Rivera est l'un des meilleurs entraîneurs du monde : six fois vainqueur de la Ligue des champions avec le club de Barcelone (1991, 1996, 1997, 1998, 1999, 2000). Un pont d'or est offert à l'Espagnol - 800 000 euros par an, selon L'Equipe -, qui a pour mission de bâtir une sélection capable de bien figurer, deux ans plus tard, au Mondial à domicile. Et si possible de la qualifier pour les Jeux olympiques de Rio, l'année suivante.



II. Ensuite, des joueurs



L'équipe du Qatar n'est pas vraiment l'équipe du Qatar. Valero Rivera profite de la souplesse du règlement de la Fédération internationale de handball - après trois ans sans porter le maillot d'une équipe nationale, un joueur peut changer de sélection - pour rassembler sous le maillot blanc et pourpre des joueurs venus des quatre coins du globe.



Le gardien de but du Qatar, Danijel Šarić, est bosnien. Le second gardien, Goran Stojanović, est monténégrin. Les joueurs de champ ? Žarko Marković, monténégrin. Jovo Damjanović, monténégrin. Eldar Memišević, bosnien. Hassan Mabrouk, égyptien. Mahmoud Hassab Alla, égyptien. Youssef Benali, tunisien. Borja Vidal, espagnol. Rafael Capote, cubain. Bertrand Roiné, français.
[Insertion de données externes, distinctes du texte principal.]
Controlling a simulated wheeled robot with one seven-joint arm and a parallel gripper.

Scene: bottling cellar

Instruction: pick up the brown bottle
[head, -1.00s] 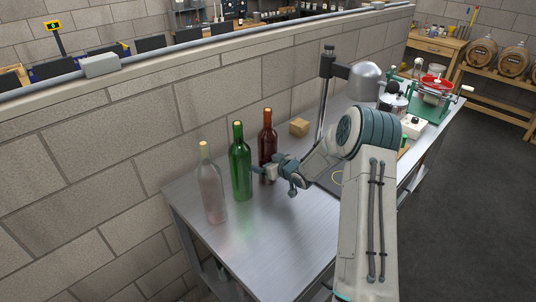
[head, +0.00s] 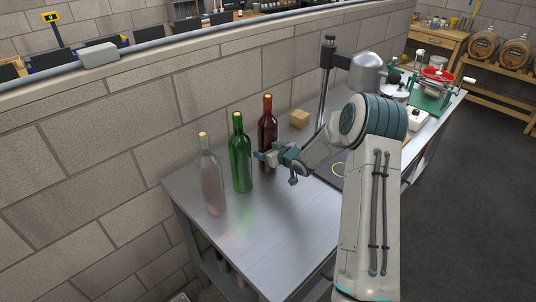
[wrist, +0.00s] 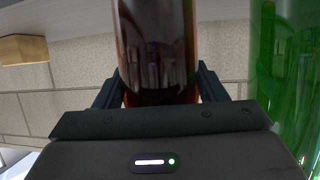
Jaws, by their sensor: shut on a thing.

Seuls Kamalaldin Mallash, Abdulla Al-Karbi, Hamad Madadi, Hadi Hamdoon et Ameen Zakkar sont qataris, et pour tout vous dire, on n'a même pas réussi à savoir s'ils étaient nés ici, ou s'ils avaient obtenu la nationalité au cours de leur existence.
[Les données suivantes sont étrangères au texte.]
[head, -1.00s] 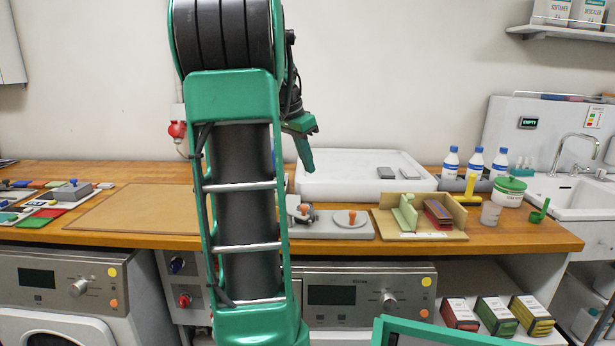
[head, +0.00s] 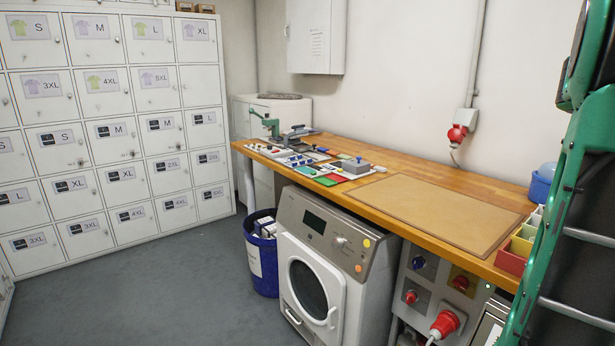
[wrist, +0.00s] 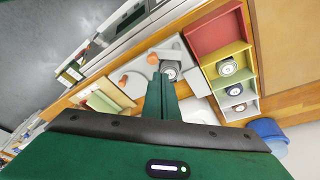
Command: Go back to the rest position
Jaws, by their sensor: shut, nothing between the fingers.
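My gripper (wrist: 162,95) shows in the wrist view, its green fingers together with nothing between them. It hangs in the air above the wooden worktop, apart from the things below it. In the head view only part of my green arm shows at the right edge, and my gripper is out of that picture.
In the wrist view, a divided tray (wrist: 222,62) with red, yellow and green compartments and a blue tub (wrist: 268,130) lie below. In the head view, a brown mat (head: 440,208) is bare on the worktop. Lockers (head: 110,120) and a blue bin (head: 262,262) stand left; the floor between is clear.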

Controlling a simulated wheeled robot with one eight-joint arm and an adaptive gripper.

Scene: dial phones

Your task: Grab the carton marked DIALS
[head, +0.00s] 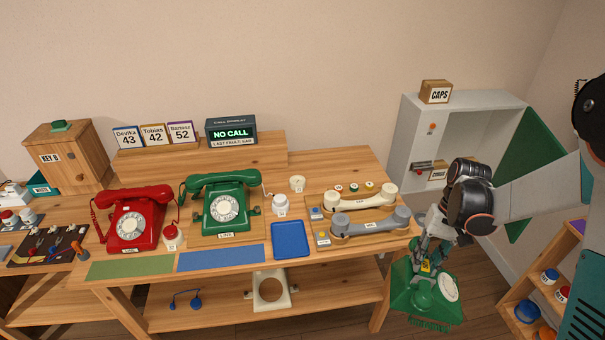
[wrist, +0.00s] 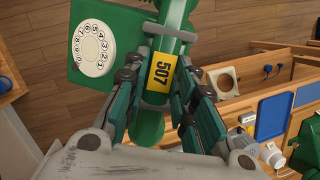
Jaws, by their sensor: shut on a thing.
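No carton that I can read as DIALS shows. A carton marked CAPS (head: 436,92) stands on top of the grey cabinet (head: 408,130). A smaller carton (head: 437,174) sits inside the cabinet, partly behind my arm; its label is too small to read. My gripper (head: 428,262) is at the right end of the bench, low in front of the cabinet. It is shut on a green dial phone (head: 412,298), gripping its green bar with a yellow 507 label (wrist: 161,71). The phone's white dial (wrist: 92,48) shows in the wrist view. The phone hangs beside the bench.
The cabinet's green door (head: 520,150) stands open on the right. The wooden bench (head: 330,160) holds a red phone (head: 125,240), a green phone (head: 205,210) and two handsets. A wooden shelf with jars (head: 520,300) stands at lower right.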

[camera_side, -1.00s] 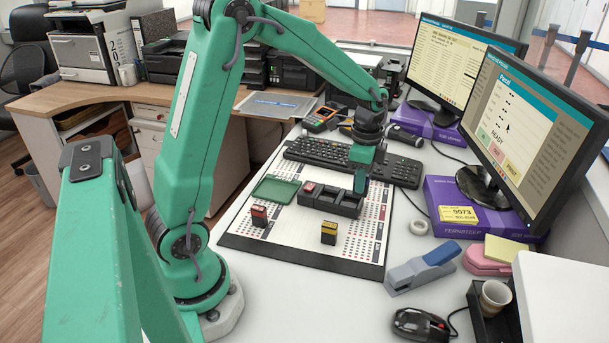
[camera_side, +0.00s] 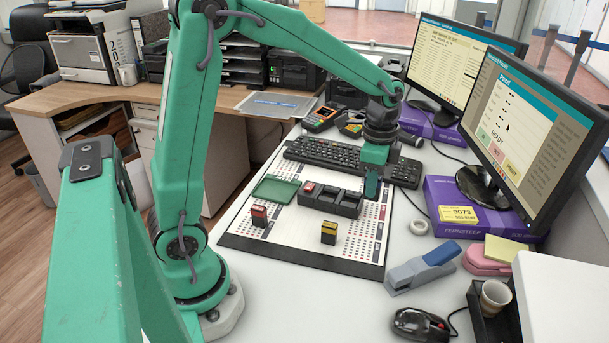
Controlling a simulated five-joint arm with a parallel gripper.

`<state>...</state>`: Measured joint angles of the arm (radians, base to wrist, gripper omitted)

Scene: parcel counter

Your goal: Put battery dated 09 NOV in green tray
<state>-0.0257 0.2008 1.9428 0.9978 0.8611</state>
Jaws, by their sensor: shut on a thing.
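The green tray (camera_side: 268,197) lies flat and empty at the left of the white board. A black holder with several slots (camera_side: 342,211) stands right of it, with a red-topped battery (camera_side: 309,187) at its left end. Another red-topped battery (camera_side: 259,215) stands on the board in front of the tray. A yellow-topped battery (camera_side: 328,232) stands on the board in front of the holder. The date labels are too small to read. My gripper (camera_side: 372,188) is at the holder's right end, pointing down, shut on something I cannot make out behind the fingers.
A keyboard (camera_side: 320,152) lies behind the white board (camera_side: 300,255). Two monitors stand behind these. The board's front is mostly clear.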

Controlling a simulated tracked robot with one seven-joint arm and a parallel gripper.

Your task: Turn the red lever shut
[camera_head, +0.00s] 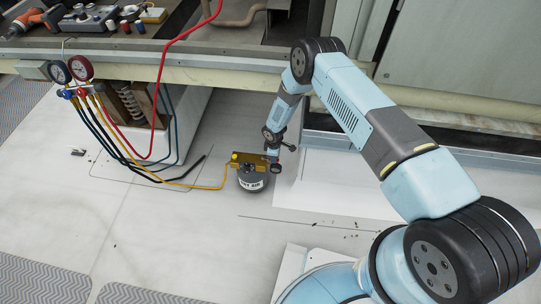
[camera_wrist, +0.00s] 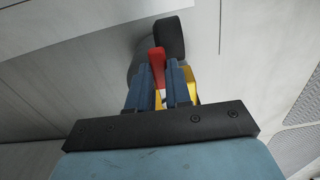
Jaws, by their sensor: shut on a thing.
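The red lever (camera_wrist: 158,60) shows in the wrist view between the two blue fingers of my gripper (camera_wrist: 160,88). The fingers are shut on it. A dark grey round part (camera_wrist: 169,37) stands just behind the lever's far end. A yellow part (camera_wrist: 190,82) shows beside the right finger. The lever is hidden there by my gripper and the brass-coloured fitting (camera_head: 248,159).
A yellow hose (camera_head: 195,187) runs from the canister to a gauge set (camera_head: 70,70) at the left. A red hose (camera_head: 160,90) hangs from above. A cabinet with a coil (camera_head: 130,105) stands left of the canister. An orange drill (camera_head: 37,18) lies on the back shelf. Open floor lies in front.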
• Betrand Roiné : "Je ne me sens pas qatari"



Les éléments "importés" sont tous de bons, voire de très bons joueurs - quand le gardien Šarić a décidé de ne pas prendre de buts... -, qui soit n'avaient plus aucune chance d'intégrer leur sélection nationale, barrés par la concurrence (Roiné, par exemple), soit n'auraient jamais pu disputer de grands tournois internationaux à cause de la faiblesse de leur équipe (Capote, par exemple, qui avait de toutes façons fui Cuba en 2007), soit se sont fâchés avec leur fédération nationale (beaucoup d'ex-Yougoslaves).



Il n'est pas impossible que l'appât du gain en ait motivé plus d'un. Des rumeurs hallucinantes circulent dans les couloirs des arènes du Mondial - on entend parler de 100 000 euros par match gagné, de 1,5 million de dollars par joueur en cas de victoire finale, etc. Ces chiffres sont invérifiables. "Ce sera au bon vouloir de l'émir", sourit Bertrand Roiné.



Notez que le Qatar n'a rien inventé : l'équipe d'Espagne, par exemple, a bâti de nombreux succès sur le génial Talant Dujshebaev, né en ex-URSS et champion olympique et champion du monde avec la Russie. Ou encore sur le gardien Arpad Sterbik, né en ex-Yougoslavie, et qui a honoré 120 sélections avec la Serbie avant de passer sous pavillon espagnol.



• Voyez ce diaporama de Libération sur les naturalisés du handball



"Le Qatar est un pays jeune dans plusieurs domaines, et ils essaient de progresser vite, donc le truc qu'ils ont trouvé, c'est de prendre des joueurs, explique Bertrand Roiné. Je comprends qu’on se pose des questions, notamment en termes d’équité par rapport aux autres sélections, mais on encourage bien le rugby français alors que des étrangers jouent avec le XV de France. Il y a des règles, c’est comme ça. Là, on en parle beaucoup parce que c’est le Qatar."



III. Enfin, un groupe facile



Les spectateurs présents à la cérémonie du tirage au sort du Mondial, le 20 juillet 2014 au Ritz Carlton de Doha, ont assisté à une scène surréaliste. Les 24 équipes qualifiées étaient réparties en six chapeaux, afin de définir quatre groupe de six.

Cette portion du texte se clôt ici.